◆ **To be done**:
Say how many lines of the listing below contain "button", giving the number and nothing else.

◆ **Given information**:
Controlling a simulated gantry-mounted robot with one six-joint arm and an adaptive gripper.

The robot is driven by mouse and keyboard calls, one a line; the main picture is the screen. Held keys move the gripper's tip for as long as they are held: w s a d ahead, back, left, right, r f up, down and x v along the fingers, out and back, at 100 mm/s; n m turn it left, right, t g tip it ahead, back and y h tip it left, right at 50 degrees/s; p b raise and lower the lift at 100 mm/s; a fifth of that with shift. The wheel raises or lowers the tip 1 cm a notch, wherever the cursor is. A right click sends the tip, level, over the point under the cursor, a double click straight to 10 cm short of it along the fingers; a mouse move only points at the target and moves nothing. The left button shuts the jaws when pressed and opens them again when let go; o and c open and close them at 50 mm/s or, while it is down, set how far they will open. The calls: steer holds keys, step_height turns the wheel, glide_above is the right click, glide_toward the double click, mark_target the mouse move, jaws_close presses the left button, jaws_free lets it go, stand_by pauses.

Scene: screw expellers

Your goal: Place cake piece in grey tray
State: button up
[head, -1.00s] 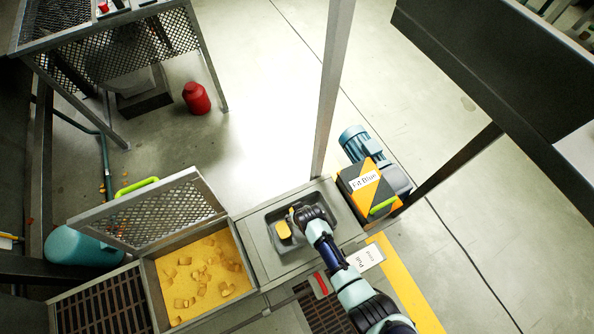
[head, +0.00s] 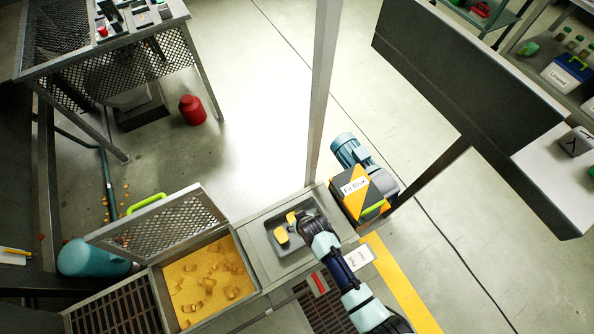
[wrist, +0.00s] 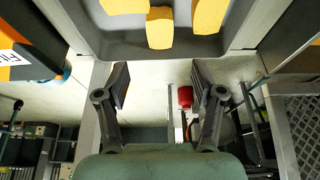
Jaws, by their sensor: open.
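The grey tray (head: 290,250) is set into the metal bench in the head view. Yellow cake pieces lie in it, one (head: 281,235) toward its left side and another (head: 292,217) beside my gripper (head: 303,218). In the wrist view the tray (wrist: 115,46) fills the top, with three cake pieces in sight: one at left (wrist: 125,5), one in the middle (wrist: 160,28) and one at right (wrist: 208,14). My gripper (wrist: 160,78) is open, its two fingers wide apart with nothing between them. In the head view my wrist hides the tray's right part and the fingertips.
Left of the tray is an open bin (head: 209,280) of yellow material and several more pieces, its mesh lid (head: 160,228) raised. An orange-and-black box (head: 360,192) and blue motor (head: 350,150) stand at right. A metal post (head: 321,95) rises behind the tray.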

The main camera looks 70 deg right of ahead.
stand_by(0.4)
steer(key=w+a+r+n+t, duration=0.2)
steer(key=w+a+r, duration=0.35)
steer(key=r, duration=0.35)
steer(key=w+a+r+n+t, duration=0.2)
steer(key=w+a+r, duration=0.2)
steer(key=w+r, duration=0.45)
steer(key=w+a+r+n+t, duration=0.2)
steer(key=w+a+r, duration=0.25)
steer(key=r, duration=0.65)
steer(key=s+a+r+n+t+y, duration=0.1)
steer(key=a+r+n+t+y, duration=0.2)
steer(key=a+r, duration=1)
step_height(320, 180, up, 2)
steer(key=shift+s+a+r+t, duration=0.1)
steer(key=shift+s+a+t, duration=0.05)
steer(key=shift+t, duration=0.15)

◆ **Output**:
2